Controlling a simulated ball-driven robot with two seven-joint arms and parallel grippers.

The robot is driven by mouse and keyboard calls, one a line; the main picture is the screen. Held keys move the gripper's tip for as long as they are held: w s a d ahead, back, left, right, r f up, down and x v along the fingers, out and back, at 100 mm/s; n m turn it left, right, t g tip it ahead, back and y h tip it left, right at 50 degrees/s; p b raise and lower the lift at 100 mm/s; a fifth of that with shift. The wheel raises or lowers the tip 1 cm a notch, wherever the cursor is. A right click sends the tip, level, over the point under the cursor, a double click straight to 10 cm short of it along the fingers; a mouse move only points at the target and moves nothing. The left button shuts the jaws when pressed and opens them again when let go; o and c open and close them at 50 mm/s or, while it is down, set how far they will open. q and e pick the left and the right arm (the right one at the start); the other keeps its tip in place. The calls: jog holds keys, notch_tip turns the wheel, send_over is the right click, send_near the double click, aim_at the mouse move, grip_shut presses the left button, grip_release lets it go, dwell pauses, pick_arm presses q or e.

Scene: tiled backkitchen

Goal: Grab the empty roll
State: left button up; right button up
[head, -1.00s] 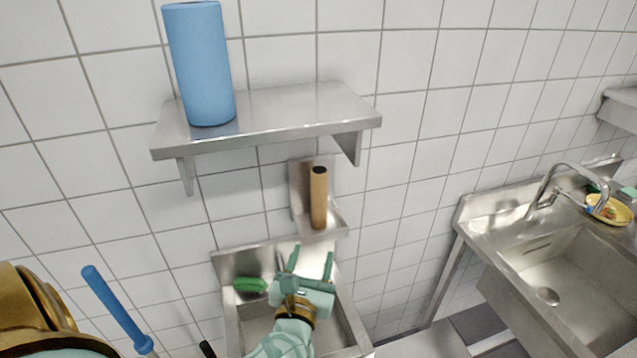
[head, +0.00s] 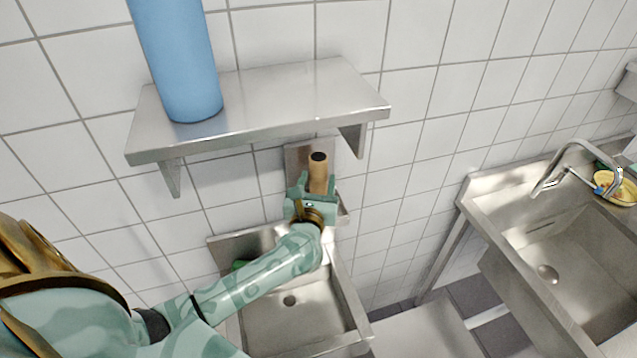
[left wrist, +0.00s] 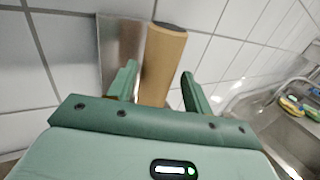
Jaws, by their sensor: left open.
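The empty roll (head: 318,172) is a brown cardboard tube standing upright on a small metal wall holder (head: 297,158). My left gripper (head: 318,186) is open around the roll's lower part in the head view. In the left wrist view, the roll (left wrist: 160,65) stands between the two open fingers (left wrist: 156,84), with a visible gap at the right finger. I cannot tell whether the left finger touches it. The roll's lower end is hidden by my gripper. My right gripper is not in view.
A metal shelf (head: 280,100) with a large blue roll (head: 182,60) is above and to the left. A small sink (head: 290,325) lies below. A larger sink (head: 570,255) with a tap (head: 560,165) and a yellow dish (head: 622,190) is at right.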

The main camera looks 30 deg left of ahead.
_ _ _ _
• _Set task_
Send back the data above word for word, with the pictures left out.

• _Solution to the problem_
Controlling a simulated ball-driven robot with two seven-joint arms and parallel grippers.

The robot is driven by mouse and keyboard calls, one a line; the main picture is the screen. Held keys move the gripper's tip for as long as they are held: w s a d ahead, back, left, right, r f up, down and x v along the fingers, out and back, at 100 mm/s; n m turn it left, right, t g tip it ahead, back and y h tip it left, right at 50 degrees/s; p b raise and lower the lift at 100 mm/s; a fifth of that with shift. The wheel raises or lowers the tip 1 cm a notch, wherever the cursor is. A right click sends the tip, level, over the point under the cursor, a double click straight to 10 cm short of it along the fingers; a mouse move only points at the target and moves nothing. The left button shuts the jaws when pressed and opens them again when let go; o and c open and close them at 50 mm/s or, while it is down, set how far they will open. q and e pick the left and the right arm (the right one at the start); the other keeps its tip in place. The calls: jog holds keys, notch_tip turns the wheel, send_over is the right click, send_near the double click, aim_at the mouse move, grip_shut presses the left button, grip_release lets it go, dwell pauses, pick_arm presses q or e.

Scene: tiled backkitchen

Goal: Grab the empty roll
State: left button up; right button up
[head, -1.00s] 
[head, +0.00s] 
[left wrist, +0.00s] 
Jaws, by their sensor: left open.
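The empty roll (head: 318,172) is a brown cardboard tube standing upright on a small metal wall holder (head: 297,158). My left gripper (head: 318,186) is open around the roll's lower part in the head view. In the left wrist view, the roll (left wrist: 160,65) stands between the two open fingers (left wrist: 156,84), with a visible gap at the right finger. I cannot tell whether the left finger touches it. The roll's lower end is hidden by my gripper. My right gripper is not in view.
A metal shelf (head: 280,100) with a large blue roll (head: 182,60) is above and to the left. A small sink (head: 290,325) lies below. A larger sink (head: 570,255) with a tap (head: 560,165) and a yellow dish (head: 622,190) is at right.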

The main camera looks 30 deg left of ahead.

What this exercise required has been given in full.